===== Data for processing =====
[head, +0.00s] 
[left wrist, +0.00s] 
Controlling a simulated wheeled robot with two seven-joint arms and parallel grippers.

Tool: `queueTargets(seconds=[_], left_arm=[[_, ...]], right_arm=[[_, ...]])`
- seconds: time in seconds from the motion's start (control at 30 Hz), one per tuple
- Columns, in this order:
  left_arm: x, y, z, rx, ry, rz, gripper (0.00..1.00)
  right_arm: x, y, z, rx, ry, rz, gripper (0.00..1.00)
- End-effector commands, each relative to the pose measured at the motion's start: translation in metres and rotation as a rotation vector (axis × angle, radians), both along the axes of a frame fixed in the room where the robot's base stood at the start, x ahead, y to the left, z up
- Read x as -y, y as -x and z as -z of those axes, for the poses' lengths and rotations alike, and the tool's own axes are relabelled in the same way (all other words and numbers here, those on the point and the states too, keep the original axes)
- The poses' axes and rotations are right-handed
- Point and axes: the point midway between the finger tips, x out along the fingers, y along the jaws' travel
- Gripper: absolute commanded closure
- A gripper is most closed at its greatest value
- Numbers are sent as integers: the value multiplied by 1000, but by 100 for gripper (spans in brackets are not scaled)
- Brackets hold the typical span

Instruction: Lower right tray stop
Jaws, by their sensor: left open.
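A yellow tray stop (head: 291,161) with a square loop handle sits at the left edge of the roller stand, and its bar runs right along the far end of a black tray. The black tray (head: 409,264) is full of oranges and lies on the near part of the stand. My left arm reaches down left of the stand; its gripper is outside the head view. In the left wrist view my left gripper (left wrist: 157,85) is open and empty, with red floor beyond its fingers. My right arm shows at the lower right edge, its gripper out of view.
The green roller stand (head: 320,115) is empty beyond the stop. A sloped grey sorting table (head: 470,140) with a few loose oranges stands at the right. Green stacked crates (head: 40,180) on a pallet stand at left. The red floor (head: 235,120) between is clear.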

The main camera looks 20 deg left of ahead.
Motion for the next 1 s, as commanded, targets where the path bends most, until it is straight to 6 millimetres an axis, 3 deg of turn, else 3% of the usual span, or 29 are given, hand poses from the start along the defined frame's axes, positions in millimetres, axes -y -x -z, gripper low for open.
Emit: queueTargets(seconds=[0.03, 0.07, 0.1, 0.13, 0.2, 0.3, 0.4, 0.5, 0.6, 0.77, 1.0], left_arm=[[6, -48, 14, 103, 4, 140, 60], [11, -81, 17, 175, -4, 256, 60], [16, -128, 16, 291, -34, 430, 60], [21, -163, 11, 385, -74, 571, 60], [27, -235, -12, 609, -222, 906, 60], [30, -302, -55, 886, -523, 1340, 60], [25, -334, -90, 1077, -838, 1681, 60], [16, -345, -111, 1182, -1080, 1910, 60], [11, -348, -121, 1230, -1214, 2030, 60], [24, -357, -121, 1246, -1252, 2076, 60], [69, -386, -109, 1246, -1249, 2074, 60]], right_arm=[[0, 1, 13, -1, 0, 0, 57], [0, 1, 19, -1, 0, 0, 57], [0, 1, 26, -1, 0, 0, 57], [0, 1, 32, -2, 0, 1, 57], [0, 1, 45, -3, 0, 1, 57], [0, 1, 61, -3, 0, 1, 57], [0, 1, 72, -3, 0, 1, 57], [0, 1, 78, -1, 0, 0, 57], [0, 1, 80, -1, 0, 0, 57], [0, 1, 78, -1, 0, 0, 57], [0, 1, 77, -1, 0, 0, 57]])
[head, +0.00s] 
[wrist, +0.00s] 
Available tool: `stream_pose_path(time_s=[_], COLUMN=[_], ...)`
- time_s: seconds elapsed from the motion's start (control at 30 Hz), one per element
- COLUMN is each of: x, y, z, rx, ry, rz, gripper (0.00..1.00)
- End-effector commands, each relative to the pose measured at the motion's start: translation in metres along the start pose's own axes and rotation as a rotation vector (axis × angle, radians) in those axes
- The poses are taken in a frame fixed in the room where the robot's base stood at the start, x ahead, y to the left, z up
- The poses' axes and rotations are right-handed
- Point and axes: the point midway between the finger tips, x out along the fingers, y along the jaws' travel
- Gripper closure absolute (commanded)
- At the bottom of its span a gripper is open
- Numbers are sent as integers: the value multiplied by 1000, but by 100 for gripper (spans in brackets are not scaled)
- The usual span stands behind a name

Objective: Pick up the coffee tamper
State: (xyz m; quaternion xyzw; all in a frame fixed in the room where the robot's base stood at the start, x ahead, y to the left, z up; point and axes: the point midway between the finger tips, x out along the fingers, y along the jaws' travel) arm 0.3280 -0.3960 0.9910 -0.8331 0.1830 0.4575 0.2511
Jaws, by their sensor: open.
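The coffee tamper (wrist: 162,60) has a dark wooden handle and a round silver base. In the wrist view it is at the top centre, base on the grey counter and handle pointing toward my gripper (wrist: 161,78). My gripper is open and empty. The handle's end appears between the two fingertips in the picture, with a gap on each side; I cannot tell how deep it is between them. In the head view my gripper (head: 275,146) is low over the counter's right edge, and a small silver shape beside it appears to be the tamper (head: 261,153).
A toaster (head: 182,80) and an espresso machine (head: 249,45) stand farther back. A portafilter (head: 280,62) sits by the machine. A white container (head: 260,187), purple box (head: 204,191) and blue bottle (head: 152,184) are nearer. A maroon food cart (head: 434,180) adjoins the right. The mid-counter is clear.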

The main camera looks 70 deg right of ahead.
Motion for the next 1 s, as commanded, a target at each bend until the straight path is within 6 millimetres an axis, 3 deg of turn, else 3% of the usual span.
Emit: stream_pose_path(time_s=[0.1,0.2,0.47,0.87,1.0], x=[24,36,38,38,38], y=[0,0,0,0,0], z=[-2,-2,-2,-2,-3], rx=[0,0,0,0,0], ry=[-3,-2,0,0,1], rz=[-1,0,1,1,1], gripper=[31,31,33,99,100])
=====
> _What is asked_: Scan the material above. Extract every line in which the word "next" occurs.

> _The output_:
Motion for the next 1 s, as commanded, targets where the path bends most, until it is straight to 6 millimetres an axis, 3 deg of turn, else 3% of the usual span, or 29 are given, hand poses from the start along the defined frame's axes, positions in millimetres, axes -y -x -z, gripper low for open.
Motion for the next 1 s, as commanded, a target at each bend until the straight path is within 6 millimetres an axis, 3 deg of turn, else 3% of the usual span.

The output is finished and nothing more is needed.